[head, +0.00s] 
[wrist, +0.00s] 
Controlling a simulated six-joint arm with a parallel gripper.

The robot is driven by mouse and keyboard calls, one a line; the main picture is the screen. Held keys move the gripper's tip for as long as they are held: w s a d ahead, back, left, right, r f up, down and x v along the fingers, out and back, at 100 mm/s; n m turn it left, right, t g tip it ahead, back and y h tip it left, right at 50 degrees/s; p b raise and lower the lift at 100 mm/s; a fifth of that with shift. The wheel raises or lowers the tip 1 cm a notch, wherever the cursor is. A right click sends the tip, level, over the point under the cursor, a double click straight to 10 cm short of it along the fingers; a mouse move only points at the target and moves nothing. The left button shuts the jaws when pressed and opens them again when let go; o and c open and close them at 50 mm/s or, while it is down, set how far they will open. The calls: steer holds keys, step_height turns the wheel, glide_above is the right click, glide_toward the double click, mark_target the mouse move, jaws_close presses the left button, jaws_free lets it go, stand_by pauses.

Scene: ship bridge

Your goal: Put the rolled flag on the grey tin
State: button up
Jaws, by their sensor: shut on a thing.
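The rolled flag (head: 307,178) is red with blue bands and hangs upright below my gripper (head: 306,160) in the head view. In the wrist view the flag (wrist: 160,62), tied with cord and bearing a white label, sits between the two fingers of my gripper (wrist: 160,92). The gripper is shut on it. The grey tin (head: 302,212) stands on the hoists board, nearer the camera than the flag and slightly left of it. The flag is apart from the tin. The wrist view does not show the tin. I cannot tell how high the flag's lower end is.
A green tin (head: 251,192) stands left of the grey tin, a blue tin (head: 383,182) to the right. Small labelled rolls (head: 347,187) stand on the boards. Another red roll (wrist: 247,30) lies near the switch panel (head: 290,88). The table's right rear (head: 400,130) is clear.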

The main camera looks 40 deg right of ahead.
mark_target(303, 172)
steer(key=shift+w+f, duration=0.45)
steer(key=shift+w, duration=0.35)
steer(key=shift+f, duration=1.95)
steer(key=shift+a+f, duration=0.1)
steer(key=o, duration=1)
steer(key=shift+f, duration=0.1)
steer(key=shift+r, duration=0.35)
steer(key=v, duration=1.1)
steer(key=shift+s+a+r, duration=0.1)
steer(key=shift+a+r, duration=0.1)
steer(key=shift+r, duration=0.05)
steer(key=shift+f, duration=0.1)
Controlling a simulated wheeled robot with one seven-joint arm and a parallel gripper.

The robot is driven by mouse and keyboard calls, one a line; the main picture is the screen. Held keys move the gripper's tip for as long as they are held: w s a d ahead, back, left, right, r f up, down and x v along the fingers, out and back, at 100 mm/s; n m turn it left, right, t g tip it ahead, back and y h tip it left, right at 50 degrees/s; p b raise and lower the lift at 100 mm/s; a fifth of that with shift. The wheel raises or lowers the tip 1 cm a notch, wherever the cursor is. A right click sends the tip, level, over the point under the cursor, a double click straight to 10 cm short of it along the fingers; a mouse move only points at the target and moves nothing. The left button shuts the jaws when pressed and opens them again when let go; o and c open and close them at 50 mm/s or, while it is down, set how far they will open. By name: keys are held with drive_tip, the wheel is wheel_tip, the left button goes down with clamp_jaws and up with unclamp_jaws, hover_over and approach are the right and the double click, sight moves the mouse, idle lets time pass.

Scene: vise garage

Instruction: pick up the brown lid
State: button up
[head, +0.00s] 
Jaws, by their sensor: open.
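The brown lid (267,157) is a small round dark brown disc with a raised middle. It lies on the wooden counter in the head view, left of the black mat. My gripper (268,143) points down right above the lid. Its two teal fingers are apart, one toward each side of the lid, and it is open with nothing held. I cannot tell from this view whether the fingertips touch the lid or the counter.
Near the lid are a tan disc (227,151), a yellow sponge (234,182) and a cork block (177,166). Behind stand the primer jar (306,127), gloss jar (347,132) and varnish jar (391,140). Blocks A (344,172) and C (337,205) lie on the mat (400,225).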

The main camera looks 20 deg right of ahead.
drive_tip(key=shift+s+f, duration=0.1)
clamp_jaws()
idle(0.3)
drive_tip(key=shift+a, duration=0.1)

**Exercise brief:** For the entries above, count the lines that contain the string "parallel", and state that number without further comment.

**Worked solution:** 2